The NBA playoffs are upon us, with 16 teams competing for the Larry O’Brien Trophy. But what about the other guys? What about the teams we wish were in the playoffs? We may know, in our heads, that they didn’t do enough to get into the postseason, but that doesn’t change how we feel in our hearts. We’d like to see these teams competing in Bill Simmons’s Entertaining as Hell Tournament, but until that day, we’ll just have to write longingly about why we wish they had made it to the promised land.

Portland Trail Blazers

Sean Fennessey: This isn’t exactly a song for the Blazers because the Blazers were hard to watch this year. Nic Batum was long and lean and aggressively French, J.J. Hickson played like an exploding can of soda, and Weber State’s Damian Lillard was a revelation to those who enjoy tiny-man dunks but don’t much care for consistency. (He is only the Rookie of the Year because Anthony Davis hasn’t totally figured out how to play basketball yet. He will.) I won’t miss those Blazers and I certainly won’t miss their bench, mostly because their bench doesn’t exist beyond the many terrified faces of Meyers Leonard.

Jarko

But I’ll miss LaMarcus Aldridge, a very good player mired in a desperate situation. The ghost of Brandon Roy’s contract haunts this payroll and things won’t get much better for them next season, likely closing the loop on Aldridge’s prime. Aldridge isn’t a thriller, but he shoots it from 18 feet about as well as any big man in the world; with his pterodactyl wingspan, he’s basically unguardable. As he ages, he may become a smarter player with more refined skills. But he’s already a fringe-max guy. Given the current cap structure, maybe the 15th-best player in the league shouldn’t be paid to the ceiling. He’s a perfect no. 2, seeking a superhero to save him. (Fake trade after the Thunder implode in the playoffs: Russ Westbrook and Kendrick Perkins’s odious contract for a re-signed Hickson, Wes Matthews, Lillard, and Portland’s first-round pick this year. Think about it.) Aldridge may have to wait for a late-career run to the playoffs as a gritty vet off the bench. Or worse, he can stay in Portland forever.

Sacramento Kings

Danny Chau: I was 7 years old when Rick Adelman took the reins in Sacramento in 1998. My brother, being a lifelong Vlade Divac follower, claimed the Kings as his team that year. Some of my fondest childhood memories involve me and my brother watching NBA on NBC’s pregame footage of Sacramento, with their cameras zoomed in on the ARCO Arena logo and then cutting to show the droves of fans wildly clanging their cowbells. I’m sure in Sacramento, if you strain hard enough, you can still hear the faint echoes of yesteryear humming along the arena walls. It was a unique energy. It was the spirit of an era. Even in their early years when the chemistry still wasn’t tight, the Kings were dazzling — basketball’s Joga Bonito. Adelman had eight seasons with the Kings and they never missed the playoffs in that span. They’ve been a lottery team in the seven seasons since his departure.

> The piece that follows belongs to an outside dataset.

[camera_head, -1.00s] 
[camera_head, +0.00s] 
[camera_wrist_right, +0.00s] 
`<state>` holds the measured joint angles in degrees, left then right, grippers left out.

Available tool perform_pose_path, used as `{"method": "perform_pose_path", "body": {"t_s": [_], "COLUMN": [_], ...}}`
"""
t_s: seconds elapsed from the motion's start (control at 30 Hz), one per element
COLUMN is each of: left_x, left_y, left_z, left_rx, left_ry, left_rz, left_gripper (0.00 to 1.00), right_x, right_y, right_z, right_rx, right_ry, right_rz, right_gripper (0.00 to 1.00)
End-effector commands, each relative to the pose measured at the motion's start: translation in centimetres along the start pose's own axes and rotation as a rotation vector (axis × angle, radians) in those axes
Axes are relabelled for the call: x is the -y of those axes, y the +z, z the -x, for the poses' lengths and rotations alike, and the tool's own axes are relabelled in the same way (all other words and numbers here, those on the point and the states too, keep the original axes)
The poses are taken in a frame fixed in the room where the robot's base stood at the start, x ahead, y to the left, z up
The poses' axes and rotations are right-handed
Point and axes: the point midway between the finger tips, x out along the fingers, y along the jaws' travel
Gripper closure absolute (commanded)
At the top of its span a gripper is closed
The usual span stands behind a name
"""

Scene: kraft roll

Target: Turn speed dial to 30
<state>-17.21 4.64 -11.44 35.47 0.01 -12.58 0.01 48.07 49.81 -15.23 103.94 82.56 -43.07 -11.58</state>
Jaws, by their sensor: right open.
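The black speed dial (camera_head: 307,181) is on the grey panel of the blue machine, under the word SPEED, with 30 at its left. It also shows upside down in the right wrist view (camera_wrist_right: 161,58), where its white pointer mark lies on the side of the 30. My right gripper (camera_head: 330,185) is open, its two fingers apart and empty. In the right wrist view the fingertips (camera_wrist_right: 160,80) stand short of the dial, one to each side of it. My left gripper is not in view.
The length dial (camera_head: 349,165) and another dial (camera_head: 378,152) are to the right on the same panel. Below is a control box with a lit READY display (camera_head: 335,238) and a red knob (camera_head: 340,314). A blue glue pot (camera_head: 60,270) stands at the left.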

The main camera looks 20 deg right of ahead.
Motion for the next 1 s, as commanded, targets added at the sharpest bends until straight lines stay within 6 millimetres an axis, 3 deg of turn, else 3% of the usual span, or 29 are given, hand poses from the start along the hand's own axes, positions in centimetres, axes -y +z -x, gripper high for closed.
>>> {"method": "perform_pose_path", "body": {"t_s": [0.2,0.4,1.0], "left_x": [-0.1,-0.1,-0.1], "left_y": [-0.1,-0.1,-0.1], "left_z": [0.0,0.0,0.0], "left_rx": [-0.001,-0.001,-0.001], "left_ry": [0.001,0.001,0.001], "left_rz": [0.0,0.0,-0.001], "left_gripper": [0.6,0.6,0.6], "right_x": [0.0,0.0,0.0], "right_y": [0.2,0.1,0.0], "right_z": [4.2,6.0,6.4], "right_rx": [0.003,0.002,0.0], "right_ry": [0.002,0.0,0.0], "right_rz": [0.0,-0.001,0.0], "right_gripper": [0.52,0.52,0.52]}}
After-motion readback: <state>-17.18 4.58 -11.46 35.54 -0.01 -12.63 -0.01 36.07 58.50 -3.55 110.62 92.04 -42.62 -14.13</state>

In what could be the final home game played in Sacramento, DeMarcus Cousins went rampaging, scoring 36 points and corralling 22 rebounds. Time will tell whether Cousins is the hero Sacramento needs, but for better or worse, he represents the state of Kings basketball. He is the untenable situation. He is the anger and enthusiasm. He is the problem that never seems to go away and the solution that doesn’t quite fix things. He is the hope restored and the hopelessness abound. After a number of Boogie’s made field goals, the Kings broadcast turned their cameras to kids in the crowd — not much younger than I was in ’98 — shaking and hollering at what was probably the greatest offensive performance they’d ever witnessed. It was a lovely sight, but it’s hard not to wonder: What if that’s their last memory of the Sacramento Kings?

It would’ve been nice to see the Kings in the playoffs, if only to put all of the politics and legalese on indefinite hiatus. To drown it all in a familiar cacophony. Sacramento and its fans deserve it. They deserve basketball. And basketball deserves more cowbell.

Washington Wizards

Joe House: If we are going to discuss the Washington Professional Basketball Team and what the playoffs might have tasted like (of course we are looking at this as a meal — I think with my mouth), then I think we should look at some facts:

FACT: The Dubya Pees went 25-19 from January 7 to April 6.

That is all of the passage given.